Two design details matter more than they first appear. Reinforced chord joints and panel joints are arranged in a staggered pattern along the truss, which reduces the inelastic deformation that would otherwise build up around pinhole gaps under repeated loading. Erection also follows a pre-arch method, camber built in ahead of time so that mid-span and vertical deflection under live load settle back toward a level deck rather than a permanent sag.
Relative to a lighter panel bridge, the CB 200 truss puts more of its engineering weight into deflection control and joint precision than into raw material bulk, which keeps the system easy to transport while still handling highway load classes.
Choosing between a single-lane and double-lane build changes almost every other number in the specification. A standard single-lane deck runs 3.15 meters wide with an extra-wide single-lane option at 4.2 meters, while a double-lane CB 200 Bailey Bridge opens the deck to 7.35 meters. Span capability moves in the opposite direction as width increases: a single-lane build can reach up to 60.96 meters, while a double-lane configuration is typically rated to 45.72 meters before additional piers or reinforced chords are needed.
| Configuration | Deck Width | Max Span |
|---|---|---|
| Single lane, standard | 3.15 m | 60.96 m |
| Single lane, extra-wide | 4.2 m | 60.96 m |
| Double lane | 7.35 m | 45.72 m |
Row count is the third lever. The truss can be assembled as a single row for light-to-medium loads or built out to two, three, or four rows where longer spans or heavier vehicles are expected, with reinforced chords available in light or heavy grades depending on the target load class.
Jiangsu Zhonghai Bridge Equipment Co., Ltd. produces its CB 200 components from a facility in Jiangsu Province, a location chosen in part for the regional logistics network that keeps delivery times predictable for both domestic and export orders.

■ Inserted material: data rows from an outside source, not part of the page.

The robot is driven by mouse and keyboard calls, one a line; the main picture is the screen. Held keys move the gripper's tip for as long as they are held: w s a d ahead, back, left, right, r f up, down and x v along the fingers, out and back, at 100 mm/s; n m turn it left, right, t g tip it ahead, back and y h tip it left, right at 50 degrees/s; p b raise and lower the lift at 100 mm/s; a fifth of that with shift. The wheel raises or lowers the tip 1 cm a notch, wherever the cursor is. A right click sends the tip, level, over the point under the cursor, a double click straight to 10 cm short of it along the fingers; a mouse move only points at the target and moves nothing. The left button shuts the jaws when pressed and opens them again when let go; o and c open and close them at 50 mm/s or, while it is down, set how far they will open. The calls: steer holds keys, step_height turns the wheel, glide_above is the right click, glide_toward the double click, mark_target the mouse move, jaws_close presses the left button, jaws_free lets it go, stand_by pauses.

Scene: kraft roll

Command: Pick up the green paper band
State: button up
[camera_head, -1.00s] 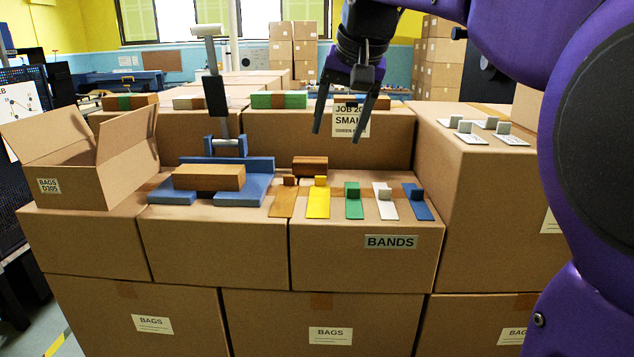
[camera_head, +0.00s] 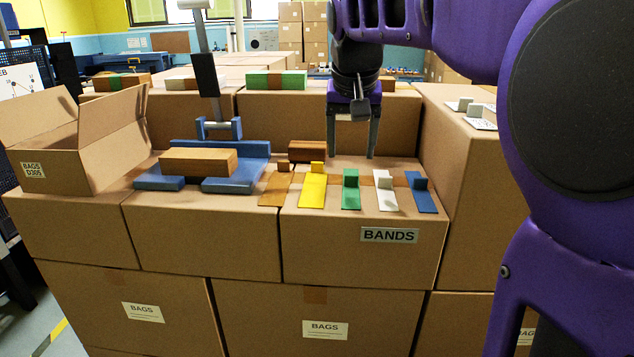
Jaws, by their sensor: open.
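The green paper band (camera_head: 351,190) lies flat on top of the front box marked BANDS, with a small raised green tab at its back end. It is the middle one of a row of bands. My gripper (camera_head: 350,156) is open and empty, fingers pointing down, above and behind the green band and apart from it. Its two fingertips straddle the green band's column in the picture. No part of the green band is hidden by the gripper.
Yellow (camera_head: 312,186) and orange-brown (camera_head: 276,188) bands lie left of the green one; white (camera_head: 386,190) and blue (camera_head: 421,192) bands lie right. A brown block (camera_head: 307,151) stands close behind. A taller box (camera_head: 470,190) rises at right.

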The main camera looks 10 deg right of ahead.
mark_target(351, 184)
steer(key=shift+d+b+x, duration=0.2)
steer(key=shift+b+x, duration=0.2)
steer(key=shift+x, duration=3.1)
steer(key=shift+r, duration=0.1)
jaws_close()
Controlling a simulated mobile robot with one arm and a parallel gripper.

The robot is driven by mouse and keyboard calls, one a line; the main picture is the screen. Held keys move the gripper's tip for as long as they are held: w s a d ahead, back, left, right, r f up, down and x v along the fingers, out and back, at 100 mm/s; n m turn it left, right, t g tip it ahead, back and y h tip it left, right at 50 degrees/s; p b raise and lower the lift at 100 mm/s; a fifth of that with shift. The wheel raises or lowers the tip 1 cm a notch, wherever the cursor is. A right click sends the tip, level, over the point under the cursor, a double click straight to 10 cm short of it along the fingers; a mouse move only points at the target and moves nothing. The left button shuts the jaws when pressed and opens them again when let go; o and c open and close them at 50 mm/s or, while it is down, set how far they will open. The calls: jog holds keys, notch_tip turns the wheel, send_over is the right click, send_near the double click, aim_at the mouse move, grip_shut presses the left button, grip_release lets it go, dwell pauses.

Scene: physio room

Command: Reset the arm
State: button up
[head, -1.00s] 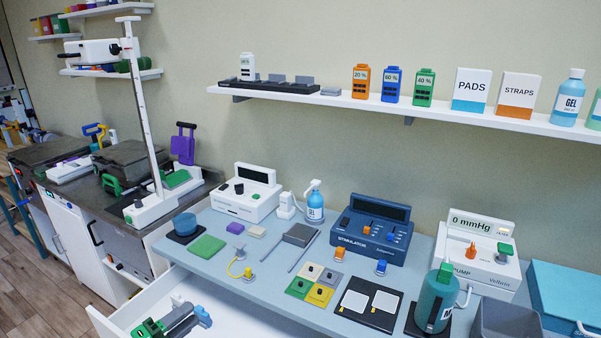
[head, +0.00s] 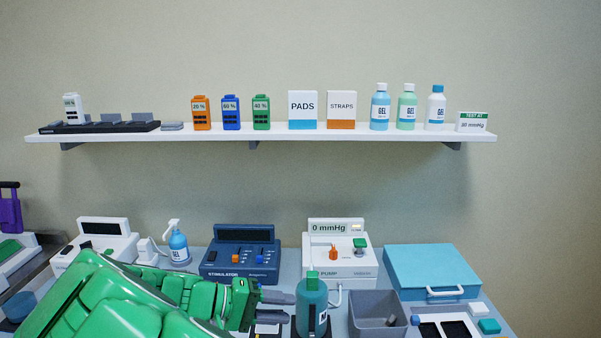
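My green arm comes in from the lower left of the head view. My gripper (head: 277,307) is at its end, over the front of the worktop. Two grey fingers point right with a gap between them, and nothing shows held. The fingertips appear just left of a teal cylinder (head: 311,310) with a green top. I cannot tell whether they touch it. My arm hides much of the worktop at the lower left.
The blue stimulator (head: 240,262) and white pump (head: 340,258) stand behind my gripper. A grey bin (head: 378,315) and teal case (head: 432,270) are to the right. A wall shelf (head: 300,133) with batteries, boxes and bottles runs above. The air between shelf and devices is free.

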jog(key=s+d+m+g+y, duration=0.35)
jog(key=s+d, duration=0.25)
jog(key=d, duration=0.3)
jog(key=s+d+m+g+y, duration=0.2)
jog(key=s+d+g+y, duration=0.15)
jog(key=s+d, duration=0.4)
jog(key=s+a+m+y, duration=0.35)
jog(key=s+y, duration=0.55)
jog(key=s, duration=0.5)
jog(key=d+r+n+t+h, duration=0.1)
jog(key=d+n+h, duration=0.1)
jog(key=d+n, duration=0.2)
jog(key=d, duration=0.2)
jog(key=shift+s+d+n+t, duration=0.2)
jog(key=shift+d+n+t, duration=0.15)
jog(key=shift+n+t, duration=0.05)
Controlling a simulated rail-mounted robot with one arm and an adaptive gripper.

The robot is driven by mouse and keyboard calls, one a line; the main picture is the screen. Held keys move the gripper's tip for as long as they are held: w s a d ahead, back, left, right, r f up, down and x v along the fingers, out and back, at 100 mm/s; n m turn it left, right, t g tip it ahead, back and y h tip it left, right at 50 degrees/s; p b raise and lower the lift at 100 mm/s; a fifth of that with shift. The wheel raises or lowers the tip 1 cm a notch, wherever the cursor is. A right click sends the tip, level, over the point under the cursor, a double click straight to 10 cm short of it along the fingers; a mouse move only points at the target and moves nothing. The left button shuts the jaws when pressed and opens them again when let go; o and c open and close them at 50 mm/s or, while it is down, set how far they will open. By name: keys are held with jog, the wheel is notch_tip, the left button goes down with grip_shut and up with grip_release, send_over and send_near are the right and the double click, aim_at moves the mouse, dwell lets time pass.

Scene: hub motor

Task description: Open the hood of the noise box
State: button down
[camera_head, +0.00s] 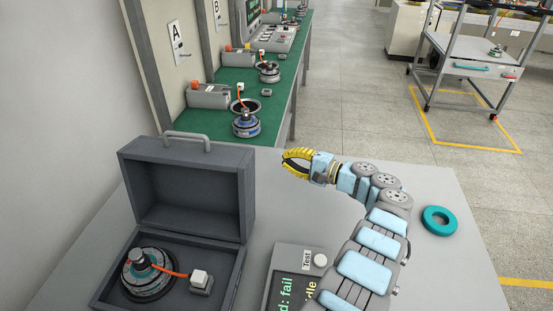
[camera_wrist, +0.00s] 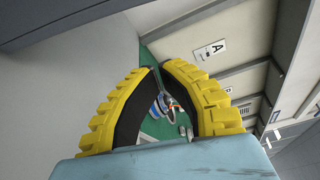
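The noise box (camera_head: 232,277) is a dark grey case at the left of the near table. Its hood (camera_head: 190,190) stands raised at the back, with a grey handle (camera_head: 187,139) on top. Inside the box sit a hub motor (camera_head: 147,274) and a small grey block with a white connector (camera_head: 200,281), joined by an orange cable. My gripper (camera_head: 285,159) is to the right of the raised hood, apart from it. Its yellow fingers bow outward, with their tips close together and nothing between them. They also show in the wrist view (camera_wrist: 158,67).
A tester (camera_head: 290,285) with a screen and white button stands right of the box, partly hidden by my arm. A teal ring (camera_head: 439,220) lies at the table's right. A green bench (camera_head: 278,105) with motors stands behind; a cart (camera_head: 480,75) stands far right.

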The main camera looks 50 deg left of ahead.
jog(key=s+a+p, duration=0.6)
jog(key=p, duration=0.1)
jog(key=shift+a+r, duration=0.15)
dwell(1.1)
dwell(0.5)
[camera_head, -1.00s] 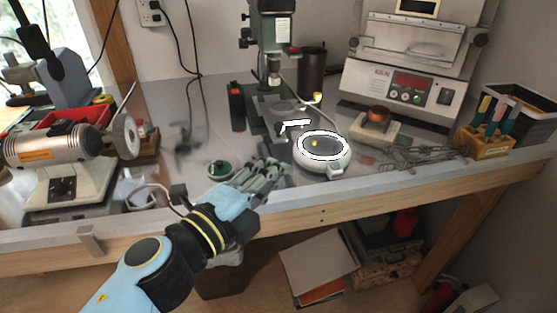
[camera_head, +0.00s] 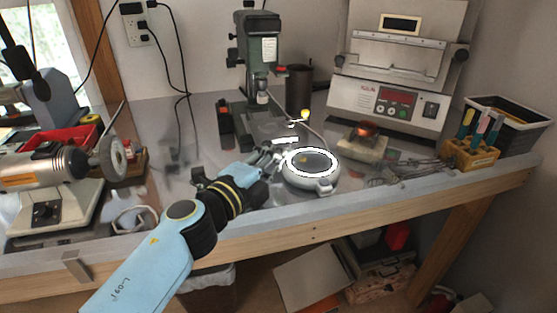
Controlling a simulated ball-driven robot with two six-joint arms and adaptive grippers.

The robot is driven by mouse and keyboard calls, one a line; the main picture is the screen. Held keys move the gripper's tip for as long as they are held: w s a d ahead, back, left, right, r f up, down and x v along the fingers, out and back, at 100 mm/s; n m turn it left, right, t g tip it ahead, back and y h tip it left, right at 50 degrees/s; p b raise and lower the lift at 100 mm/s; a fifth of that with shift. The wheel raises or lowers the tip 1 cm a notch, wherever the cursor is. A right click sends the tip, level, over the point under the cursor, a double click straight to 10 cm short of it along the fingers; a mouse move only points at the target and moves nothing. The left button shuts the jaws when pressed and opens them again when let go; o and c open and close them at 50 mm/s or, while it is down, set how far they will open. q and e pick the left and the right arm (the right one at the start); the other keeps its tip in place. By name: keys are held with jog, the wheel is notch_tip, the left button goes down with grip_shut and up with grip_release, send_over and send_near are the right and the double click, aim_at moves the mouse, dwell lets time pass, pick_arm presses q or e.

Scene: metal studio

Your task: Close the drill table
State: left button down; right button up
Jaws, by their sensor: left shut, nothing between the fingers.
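The green drill press (camera_head: 258,50) stands at the back middle of the bench. Its grey table (camera_head: 268,124) lies low in front of its column, with a small white bar (camera_head: 285,139) at the front edge. My left gripper (camera_head: 272,153) is shut and empty, just in front of the drill table and left of the round grey ring lamp (camera_head: 311,163). Its fingertips are small and overlap the table's front area, so I cannot tell whether they touch anything. My right gripper is not in view.
A bench grinder (camera_head: 50,175) stands at left. A dark cup (camera_head: 298,90), a kiln-like unit (camera_head: 395,95), a tool holder (camera_head: 472,155) and a black bin (camera_head: 515,125) are at the back and right. The bench's front edge runs beneath my arm.

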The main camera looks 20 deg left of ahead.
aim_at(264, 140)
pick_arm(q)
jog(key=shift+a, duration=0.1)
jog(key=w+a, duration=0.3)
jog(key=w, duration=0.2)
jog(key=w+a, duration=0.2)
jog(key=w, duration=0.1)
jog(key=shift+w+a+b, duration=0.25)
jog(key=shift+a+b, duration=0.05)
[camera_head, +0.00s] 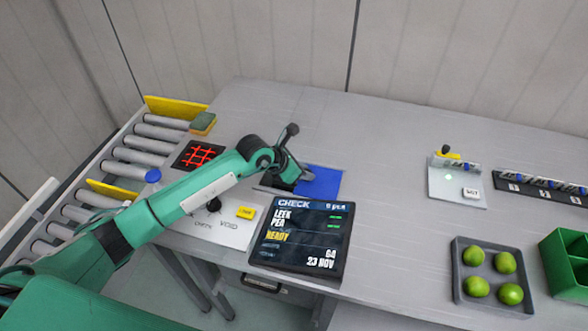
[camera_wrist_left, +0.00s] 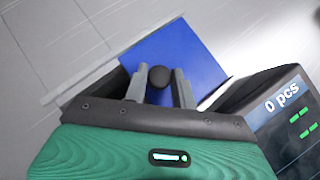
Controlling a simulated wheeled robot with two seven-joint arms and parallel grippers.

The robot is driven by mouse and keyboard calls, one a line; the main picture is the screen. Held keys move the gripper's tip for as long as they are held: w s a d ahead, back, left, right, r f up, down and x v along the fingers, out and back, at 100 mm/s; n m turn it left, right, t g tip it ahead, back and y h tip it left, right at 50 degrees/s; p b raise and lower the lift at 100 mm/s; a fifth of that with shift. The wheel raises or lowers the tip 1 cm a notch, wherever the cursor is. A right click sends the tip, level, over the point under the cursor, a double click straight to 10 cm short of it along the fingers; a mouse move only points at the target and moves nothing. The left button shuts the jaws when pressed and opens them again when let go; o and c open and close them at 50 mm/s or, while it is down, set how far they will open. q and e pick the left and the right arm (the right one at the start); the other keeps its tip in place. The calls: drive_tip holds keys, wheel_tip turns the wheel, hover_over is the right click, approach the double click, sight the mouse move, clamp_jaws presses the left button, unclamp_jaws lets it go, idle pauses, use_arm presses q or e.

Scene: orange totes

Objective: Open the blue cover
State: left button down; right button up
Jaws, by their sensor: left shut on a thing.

Panel bridges are only as dependable as their weakest weld or chord, so the quality process is built to catch problems before a panel ever reaches a jobsite.
That process runs on a closed-loop basis: raw steel is checked on arrival, welds and structural joints are validated during assembly, and finished trusses go through a final inspection before packing. The goal is straightforward, panels that hold up under extreme climatic swings, shifting hydrological conditions at river crossings, and repeated heavy load cycles over years of service, not just on the day they leave the factory.
For buyers sourcing infrastructure-grade steel, this kind of raw-material-to-final-assembly traceability matters more than a spec sheet alone. It means each panel can be traced back through its production history if a project engineer needs to confirm exactly what went into a specific batch.
Where a CB 200 system goes to work shapes how it should be specified. Disaster-relief and emergency road repair crews typically prioritize fast single-row erection to restore access quickly. Mining and forestry access roads often call for reinforced chords able to handle repeated heavy-truck cycling. Rural highway crossings tend to sit in the middle, balancing span length against deck width for two-way traffic. Construction sites also use the same panel system as temporary trestle bridges or formwork support platforms, taking advantage of the fact that the same components can be reconfigured project to project instead of being scrapped.
Because the panels are pinned rather than welded on site, reconfiguring a bridge for a new span or load class later usually means adding or swapping components rather than starting over, which is part of why compact panel systems remain a practical choice for organizations managing several sites over time.
The main difference is truss height, raised to 2.134 meters from 1.448 meters, which increases load-carrying capacity and makes double-lane configurations possible.
Yes. Built out to a 7.35-meter deck width, the system supports double-lane traffic, though span capacity drops from around 60.96 meters to roughly 45.72 meters compared with a single-lane build.
It depends on span and load. Lighter, shorter crossings often work with a single row, while longer spans or heavier design loads move up to two, three, or four rows.
Panels are typically finished with either hot-dip galvanizing for long-term outdoor exposure or an epoxy zinc-rich coating where a lighter, repaintable finish is preferred.
Because components are bolted and pinned rather than cast in place, erection is measured in days for most single-lane spans, which is the main reason panel bridges get used for emergency and temporary access work.